You may not know that you have access to many “free” sources of social media contacts to help you in your marketing effort.
The first semi–secret source is your LinkedIn contact list. You probably thought it was proprietary to LinkedIn, or at worst, available only when sending messages through LinkedIn to your list. I have thousands of LinkedIn contacts and am willing to assume you have a large number as well. Go to https://www.linkedin.com/people/export–settings and select “CVS.file” or any appropriate format, and your entire email contact list with names and more will be available to you.
Here – from “Two Minute Drill” – is how to download your Twitter follower list: https://www.fullcontact.com/blog/how–to–export–twitter–followers/
[Email readers, continue here…] So you begin to get the idea.
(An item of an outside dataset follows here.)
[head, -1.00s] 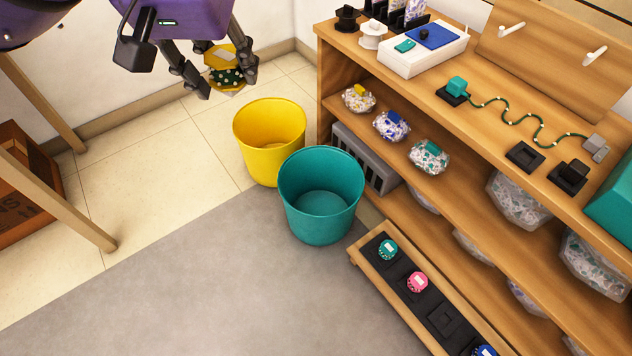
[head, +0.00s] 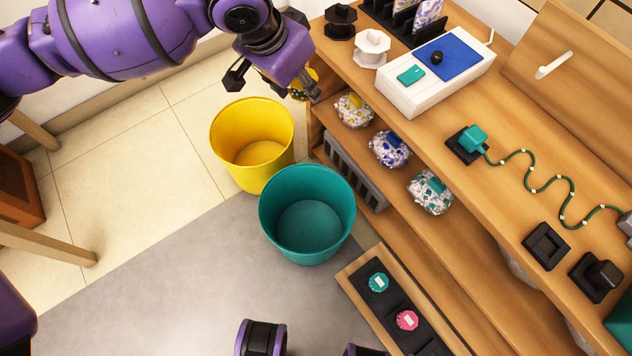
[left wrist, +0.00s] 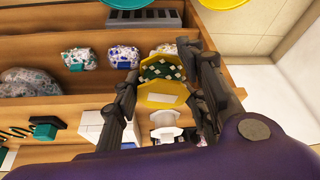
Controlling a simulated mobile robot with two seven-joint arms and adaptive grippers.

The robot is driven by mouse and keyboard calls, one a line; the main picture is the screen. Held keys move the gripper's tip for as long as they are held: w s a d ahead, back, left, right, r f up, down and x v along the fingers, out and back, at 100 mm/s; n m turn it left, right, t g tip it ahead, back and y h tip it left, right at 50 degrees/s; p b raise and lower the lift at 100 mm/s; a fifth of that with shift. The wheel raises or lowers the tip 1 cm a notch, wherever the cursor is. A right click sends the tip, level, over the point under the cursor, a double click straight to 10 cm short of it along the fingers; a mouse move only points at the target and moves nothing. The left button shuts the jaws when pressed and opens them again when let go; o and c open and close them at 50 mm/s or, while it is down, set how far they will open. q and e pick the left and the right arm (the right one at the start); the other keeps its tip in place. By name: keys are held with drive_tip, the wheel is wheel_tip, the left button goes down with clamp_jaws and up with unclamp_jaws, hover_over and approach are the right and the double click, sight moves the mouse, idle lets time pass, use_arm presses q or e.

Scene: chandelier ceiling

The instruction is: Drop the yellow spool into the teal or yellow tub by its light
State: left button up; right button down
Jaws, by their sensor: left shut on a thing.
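The yellow spool (head: 298,85) is wound with a dark green strand dotted with pale beads. In the head view it is mostly hidden behind my left gripper (head: 309,88). In the left wrist view the spool (left wrist: 161,98) sits between the two black fingers of the left gripper (left wrist: 165,72), which is shut on it. The yellow tub (head: 250,152) and the teal tub (head: 307,215) stand side by side on the floor, both looking empty. The spool is held up and right of the yellow tub in the head view, close to the shelf's left end.
The wooden shelf (head: 478,178) fills the right side, with several wrapped bundles inside. On top are a white box (head: 436,85) with a blue pad, black and white spools, and a teal block (head: 473,140) with a beaded green cord. A low rack (head: 356,290) stands below the teal tub.

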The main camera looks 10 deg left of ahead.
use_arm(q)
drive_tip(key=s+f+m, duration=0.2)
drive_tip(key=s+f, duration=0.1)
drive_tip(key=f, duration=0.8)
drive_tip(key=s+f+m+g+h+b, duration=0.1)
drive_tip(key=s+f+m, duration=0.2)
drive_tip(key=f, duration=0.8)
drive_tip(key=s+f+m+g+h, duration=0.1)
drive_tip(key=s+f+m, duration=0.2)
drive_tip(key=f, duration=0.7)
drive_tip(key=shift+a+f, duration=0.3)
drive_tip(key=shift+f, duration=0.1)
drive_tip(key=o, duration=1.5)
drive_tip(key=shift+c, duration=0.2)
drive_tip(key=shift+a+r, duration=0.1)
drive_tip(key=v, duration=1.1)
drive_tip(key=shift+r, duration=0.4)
Your lists are yours to use for marketing, and depending upon your mailing list server provider, duplicates can be identified and removed immediately.
These are all verified contacts, in each case having accepted your invitation, and resolving the issue from the mass mailing companies such as Constant Contact or Mail Chimp as to their opt–in status.
Next week, I’ll cover purchased lists, which are much trickier and subject to challenge by the mass mail companies, looking to eliminate the possibility of their servers being identified as spam sources. It is enough to say here that you must be very careful with purchased lists.
Many new sites with content to offer now cover over their content after a few seconds with an opt–in “Sign up or sign in” message that can be over–ridden but will come up each time you visit the site as a very effective nag to obtain your reader’s email address and opt–in. This is more than fair in exchange for the free content underneath, and a tool for you to consider if you offer any valuable content to your readers, even if specific to your industry or company.